N = dimArray[1]; // number of cols in the input mxArray.
P = dimArray[2]; // number of pages in the input mxArray.
// Get number of batches
batchPtr = (int *)mxGetData(prhs[1]);
batch = batchPtr[0];
// Get third dimension of transform size
if (( P % batch ) == 0){
P = P/batch; // N.B. integer division
}else{
mexErrMsgTxt("Third dimension of input array size must be an integer multiple of the number of batches.");
}
// Check, set and print device properties
int device = 0;
cudaGetDeviceProperties(&properties, device);
if (!properties.canMapHostMemory){
mexPrintf(" mex_batchfft3: Cannot run: GPU Incapable of mapping host memory.

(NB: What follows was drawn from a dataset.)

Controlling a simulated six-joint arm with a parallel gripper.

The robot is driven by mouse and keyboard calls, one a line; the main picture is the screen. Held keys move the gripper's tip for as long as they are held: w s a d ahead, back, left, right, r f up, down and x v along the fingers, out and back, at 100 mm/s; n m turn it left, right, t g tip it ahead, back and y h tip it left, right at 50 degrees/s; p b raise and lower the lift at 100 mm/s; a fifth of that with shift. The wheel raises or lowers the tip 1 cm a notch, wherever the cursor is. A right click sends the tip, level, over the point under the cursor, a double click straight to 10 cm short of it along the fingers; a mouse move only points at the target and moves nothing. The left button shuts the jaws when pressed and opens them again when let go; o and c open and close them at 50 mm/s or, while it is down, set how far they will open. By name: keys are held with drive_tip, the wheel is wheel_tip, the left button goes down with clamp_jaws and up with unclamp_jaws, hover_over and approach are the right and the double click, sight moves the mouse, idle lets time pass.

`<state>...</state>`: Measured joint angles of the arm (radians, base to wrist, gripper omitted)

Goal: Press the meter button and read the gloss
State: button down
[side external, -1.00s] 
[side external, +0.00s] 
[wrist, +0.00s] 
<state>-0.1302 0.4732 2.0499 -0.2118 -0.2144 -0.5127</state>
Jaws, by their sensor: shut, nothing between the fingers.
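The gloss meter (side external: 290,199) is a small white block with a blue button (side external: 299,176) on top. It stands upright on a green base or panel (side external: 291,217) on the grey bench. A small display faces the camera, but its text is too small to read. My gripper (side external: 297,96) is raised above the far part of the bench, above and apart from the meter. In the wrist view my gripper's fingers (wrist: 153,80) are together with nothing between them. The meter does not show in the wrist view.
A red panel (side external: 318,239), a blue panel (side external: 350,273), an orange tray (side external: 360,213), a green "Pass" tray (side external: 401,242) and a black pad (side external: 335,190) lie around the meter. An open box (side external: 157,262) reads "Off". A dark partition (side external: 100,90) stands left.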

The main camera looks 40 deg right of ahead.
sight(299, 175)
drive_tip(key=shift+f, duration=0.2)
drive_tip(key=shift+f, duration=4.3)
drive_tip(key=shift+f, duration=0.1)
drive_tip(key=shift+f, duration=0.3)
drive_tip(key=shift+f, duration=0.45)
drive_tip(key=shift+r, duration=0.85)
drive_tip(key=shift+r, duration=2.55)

Check NVIDIA website for details");
mexErrMsgTxt("Unable to map host memory to device");
} else {
cuda_err = cudaSetDeviceFlags(cudaDeviceMapHost);
if (cuda_err != cudaSuccess){
mexPrintf(" CUDA Runtime API Error reported : %s\n", cudaGetErrorString(cuda_err));
mexErrMsgTxt("Failed to set device flag 'cudaDeviceMapHost'");
}
}
// NB Set the device AFTER setting the cudaDeviceMapHost flag
cuda_err = cudaSetDevice(device);
if (cuda_err != cudaSuccess){
mexPrintf(" CUDA Runtime API Error reported : %s\n", cudaGetErrorString(cuda_err));
mexErrMsgTxt("Failed to set active device");
}
// Allocate local (host) memory to hold real input data, mapped for transfer between host and device
// **** THIS IS WHERE THE ERROR OCCURS ****
cuda_err = cudaHostAlloc((void**)&h_input, N*M*P*sizeof(float)*batch, cudaHostAllocMapped);
if (cuda_err != cudaSuccess){
mexPrintf(" CUDA Runtime API Error reported : %s\n", cudaGetErrorString(cuda_err));
mexErrMsgTxt("Failed to allocate host memory");
}
// Pointer for the real, single precision input data array
inputPtr = (float *) mxGetData(prhs[0]);
mexPrintf(" mex_batchfft3: Retrieved Input Pointer\n");
// Copy Data from MATLAB mxArray to local (host) memory-mapped array.
transferMxToHost((float *)h_input,(float *)inputPtr,N*M*P*batch);
mexPrintf(" mex_batchfft3: Copied data from MATLAB mxArray to local host device-mapped memory\n");
// REST OF CODE OMITTED FOR CLARITY
// Return control to MATLAB
return;
}
edit: changed code a little to more clearly reflect the problem.